Set exercise - Search the data below for the word "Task" and copy each line that holds it.

Provided information -
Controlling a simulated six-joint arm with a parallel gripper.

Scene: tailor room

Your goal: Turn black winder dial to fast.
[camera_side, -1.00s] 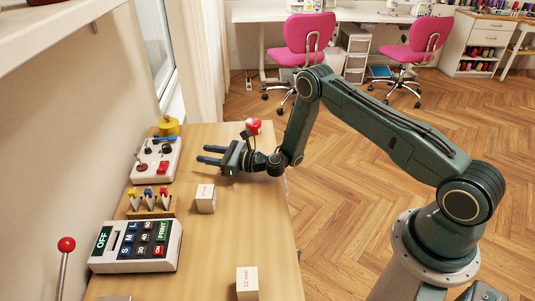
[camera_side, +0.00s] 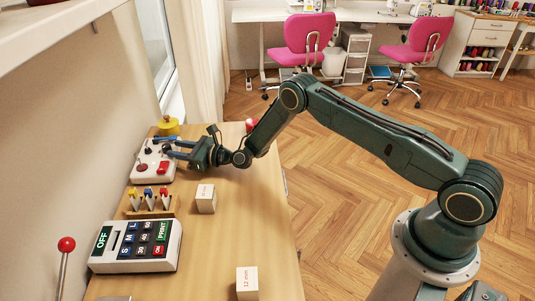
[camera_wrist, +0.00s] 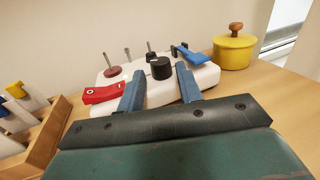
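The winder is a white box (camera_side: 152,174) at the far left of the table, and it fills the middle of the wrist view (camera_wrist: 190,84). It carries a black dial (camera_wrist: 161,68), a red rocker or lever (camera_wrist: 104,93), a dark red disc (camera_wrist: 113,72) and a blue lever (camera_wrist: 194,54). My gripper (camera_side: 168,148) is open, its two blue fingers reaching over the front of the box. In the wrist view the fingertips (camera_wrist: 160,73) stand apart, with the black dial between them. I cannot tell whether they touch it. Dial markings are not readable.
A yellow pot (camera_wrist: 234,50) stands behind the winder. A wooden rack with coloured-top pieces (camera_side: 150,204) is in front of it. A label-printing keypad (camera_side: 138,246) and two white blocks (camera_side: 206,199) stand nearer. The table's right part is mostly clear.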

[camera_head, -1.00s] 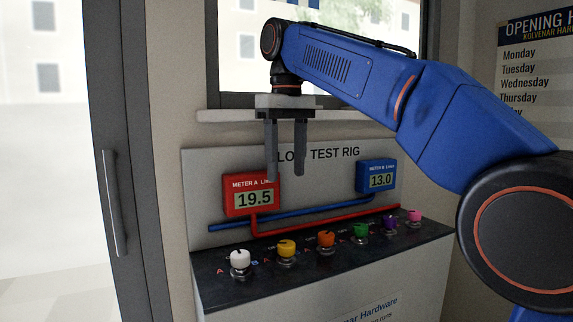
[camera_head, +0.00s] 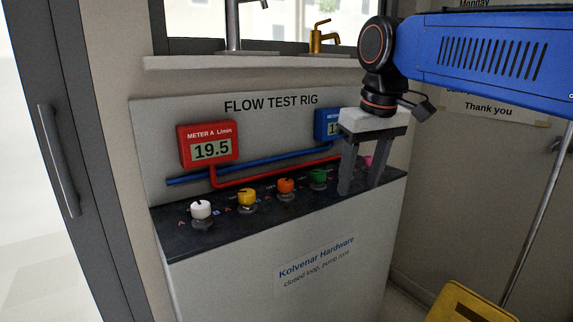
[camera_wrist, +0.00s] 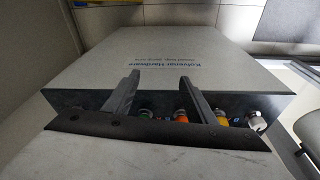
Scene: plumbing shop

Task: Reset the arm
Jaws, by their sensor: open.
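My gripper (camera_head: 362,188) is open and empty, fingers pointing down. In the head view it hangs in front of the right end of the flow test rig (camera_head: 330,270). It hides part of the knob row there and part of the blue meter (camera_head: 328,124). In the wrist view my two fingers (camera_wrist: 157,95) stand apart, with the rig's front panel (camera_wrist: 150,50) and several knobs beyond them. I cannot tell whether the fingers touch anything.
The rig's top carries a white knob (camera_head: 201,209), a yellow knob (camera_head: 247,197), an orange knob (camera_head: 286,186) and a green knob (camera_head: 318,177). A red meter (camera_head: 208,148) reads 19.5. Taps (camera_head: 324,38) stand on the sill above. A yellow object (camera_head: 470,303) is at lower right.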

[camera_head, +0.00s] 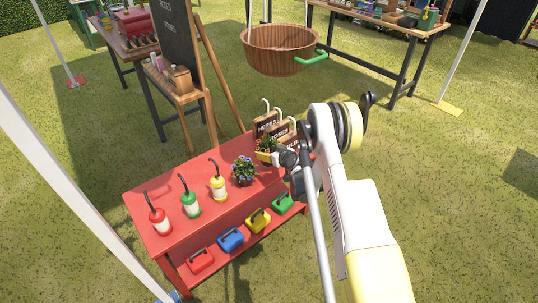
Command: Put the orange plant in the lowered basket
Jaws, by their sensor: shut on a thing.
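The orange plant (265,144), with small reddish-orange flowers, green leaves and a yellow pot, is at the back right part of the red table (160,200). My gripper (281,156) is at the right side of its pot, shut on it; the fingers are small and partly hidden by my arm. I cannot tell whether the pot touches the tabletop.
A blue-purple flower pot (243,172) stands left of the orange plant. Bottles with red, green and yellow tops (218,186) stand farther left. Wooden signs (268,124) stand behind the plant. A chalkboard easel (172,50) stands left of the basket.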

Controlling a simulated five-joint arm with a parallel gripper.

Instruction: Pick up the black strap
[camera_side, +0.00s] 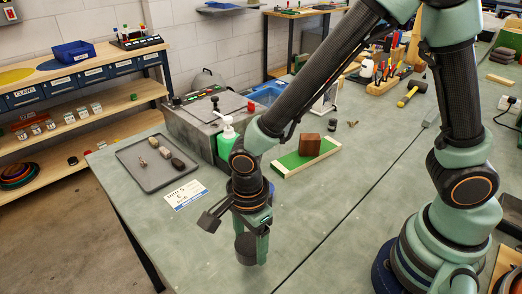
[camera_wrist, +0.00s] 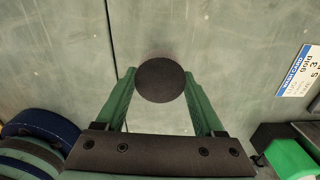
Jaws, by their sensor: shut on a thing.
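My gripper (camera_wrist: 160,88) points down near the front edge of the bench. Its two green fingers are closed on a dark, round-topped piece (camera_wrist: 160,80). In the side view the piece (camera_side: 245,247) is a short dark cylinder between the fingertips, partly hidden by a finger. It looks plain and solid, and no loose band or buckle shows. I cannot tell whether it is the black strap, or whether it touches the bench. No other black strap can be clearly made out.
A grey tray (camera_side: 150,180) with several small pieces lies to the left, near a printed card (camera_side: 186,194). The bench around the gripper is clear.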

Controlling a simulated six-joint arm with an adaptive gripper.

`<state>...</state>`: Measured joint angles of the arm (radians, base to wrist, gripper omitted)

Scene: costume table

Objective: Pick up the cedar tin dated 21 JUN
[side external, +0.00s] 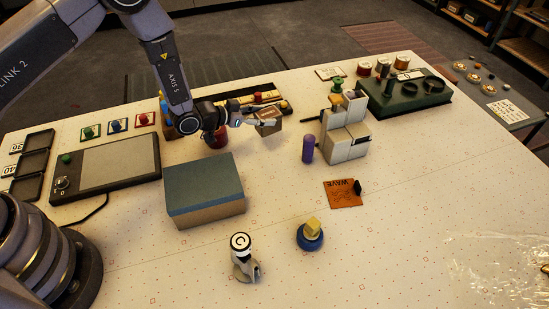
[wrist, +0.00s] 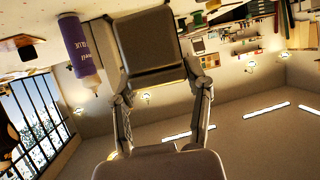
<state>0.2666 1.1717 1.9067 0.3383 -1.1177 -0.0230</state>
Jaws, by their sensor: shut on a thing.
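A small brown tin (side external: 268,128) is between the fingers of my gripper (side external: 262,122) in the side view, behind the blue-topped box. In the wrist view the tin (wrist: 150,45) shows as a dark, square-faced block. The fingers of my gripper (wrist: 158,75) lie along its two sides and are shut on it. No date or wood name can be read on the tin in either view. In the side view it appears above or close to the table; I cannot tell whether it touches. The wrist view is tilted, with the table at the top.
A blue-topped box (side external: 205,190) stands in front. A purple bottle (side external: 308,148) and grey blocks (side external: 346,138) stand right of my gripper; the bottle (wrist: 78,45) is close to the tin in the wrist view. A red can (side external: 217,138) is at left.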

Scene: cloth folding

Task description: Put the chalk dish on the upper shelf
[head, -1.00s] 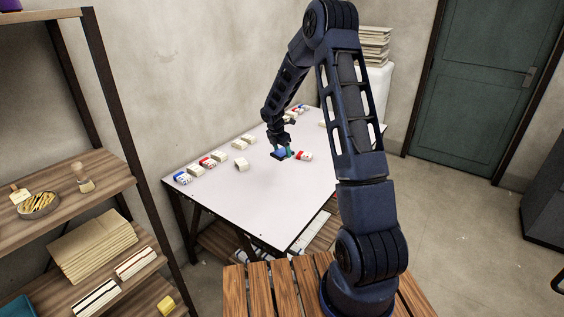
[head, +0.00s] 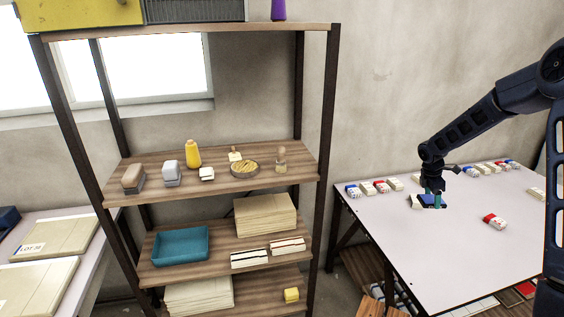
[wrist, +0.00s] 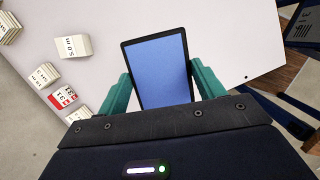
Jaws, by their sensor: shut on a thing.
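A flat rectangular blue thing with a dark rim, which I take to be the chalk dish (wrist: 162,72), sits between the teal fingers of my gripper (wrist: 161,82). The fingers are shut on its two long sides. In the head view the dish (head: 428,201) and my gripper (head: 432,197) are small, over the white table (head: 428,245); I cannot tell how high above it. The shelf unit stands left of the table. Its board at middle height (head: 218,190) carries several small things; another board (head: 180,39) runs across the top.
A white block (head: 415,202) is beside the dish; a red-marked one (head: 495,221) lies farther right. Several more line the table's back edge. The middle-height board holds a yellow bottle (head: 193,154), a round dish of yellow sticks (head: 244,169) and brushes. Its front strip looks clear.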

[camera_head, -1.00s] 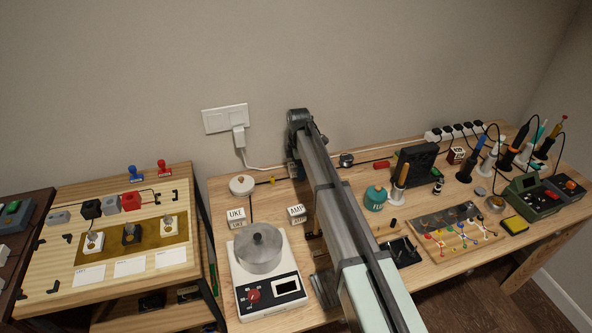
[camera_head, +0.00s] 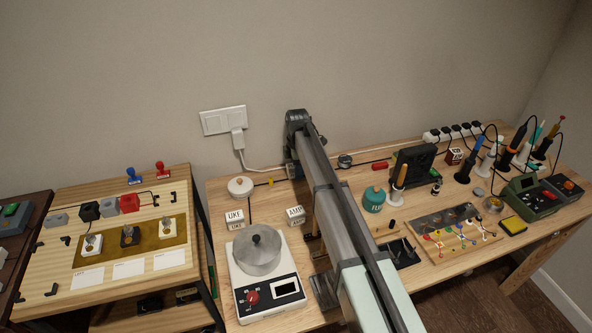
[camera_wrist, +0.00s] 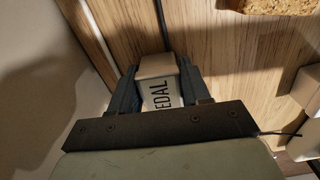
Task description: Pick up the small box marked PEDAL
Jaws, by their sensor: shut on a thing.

Exercise result -
Task: Reset the arm
Task description: Put the chalk dish on the upper shelf
Task description: Pick up the small box marked PEDAL

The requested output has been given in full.